§ TASK REQUIREMENTS
Take every line from the first down to the line with "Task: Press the" and set it down exactly, without the pictures.
-*-*-
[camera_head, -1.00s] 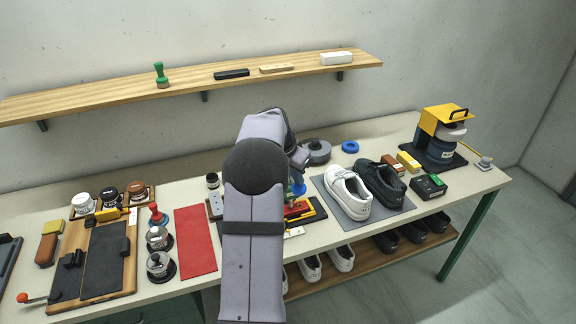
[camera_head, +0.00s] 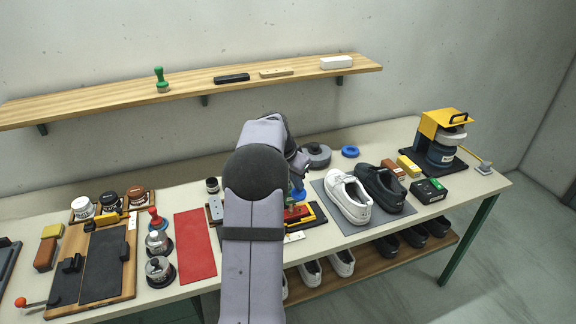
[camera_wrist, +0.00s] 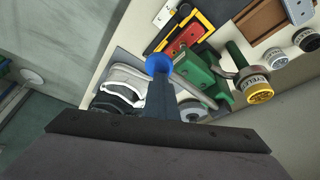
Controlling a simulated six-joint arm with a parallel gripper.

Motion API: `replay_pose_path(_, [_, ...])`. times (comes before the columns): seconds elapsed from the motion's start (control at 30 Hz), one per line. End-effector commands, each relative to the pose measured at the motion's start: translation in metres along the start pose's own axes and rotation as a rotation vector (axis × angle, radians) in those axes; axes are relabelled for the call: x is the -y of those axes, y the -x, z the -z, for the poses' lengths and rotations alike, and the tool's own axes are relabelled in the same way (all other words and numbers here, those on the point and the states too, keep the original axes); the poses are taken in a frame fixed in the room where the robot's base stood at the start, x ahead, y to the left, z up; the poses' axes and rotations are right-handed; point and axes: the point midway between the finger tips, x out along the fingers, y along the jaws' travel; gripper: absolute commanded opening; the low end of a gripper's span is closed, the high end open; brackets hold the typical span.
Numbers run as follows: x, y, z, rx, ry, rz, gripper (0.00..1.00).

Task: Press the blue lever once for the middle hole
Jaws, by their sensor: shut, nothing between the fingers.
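The blue lever shows its round blue knob (camera_wrist: 158,64) in the wrist view, beside a green press body (camera_wrist: 203,78) with a grey rod. My gripper (camera_wrist: 163,84) is shut and empty, its dark fingers pointing at the knob and overlapping its near edge in the picture. I cannot tell whether they touch. In the head view the blue knob (camera_head: 298,195) is partly visible just right of my arm. My arm hides most of the press and the fingertips there. Which hole is set cannot be seen.
A red plate (camera_wrist: 184,40) with a yellow and black frame lies beside the press. White and black shoes (camera_head: 348,199) stand on a grey mat close to its right. A red mat (camera_head: 195,246) and small jars lie to the left. A blue ring (camera_head: 350,151) lies behind.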

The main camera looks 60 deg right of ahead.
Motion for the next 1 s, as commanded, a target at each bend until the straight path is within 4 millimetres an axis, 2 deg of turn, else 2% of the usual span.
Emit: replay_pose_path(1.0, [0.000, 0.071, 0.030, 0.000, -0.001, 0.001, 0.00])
-*-*-
§ RESULT OF THIS TASK
[camera_head, -1.00s] 
[camera_head, +0.00s] 
[camera_wrist, +0.00s] 
Controlling a simulated six-joint arm with a parallel gripper.

Motion API: `replay_pose_path(_, [_, ...])`. times (comes before the columns): seconds elapsed from the motion's start (control at 30 Hz), one per line. End-effector commands, each relative to the pose measured at the motion's start: translation in metres along the start pose's own axes and rotation as a rotation vector (axis × angle, radians) in those axes; axes are relabelled for the call: x is the -y of those axes, y the -x, z the -z, for the poses' lengths and rotations alike, and the tool's own axes are relabelled in the same way (all other words and numbers here, those on the point and the states too, keep the original axes); the poses are taken in a frame fixed in the room where the robot's base stood at the start, x ahead, y to the left, z up; the poses' axes and rotations are right-handed; point and axes: the point midway between the finger tips, x out along the fingers, y along the jaws' travel; gripper: absolute commanded opening; the low end of a gripper's span is closed, the high end open; brackets hold the typical span.
Numbers run as follows: x, y, z, rx, ry, rz, gripper (0.00..1.00).

Task: Press the blue lever once for the middle hole

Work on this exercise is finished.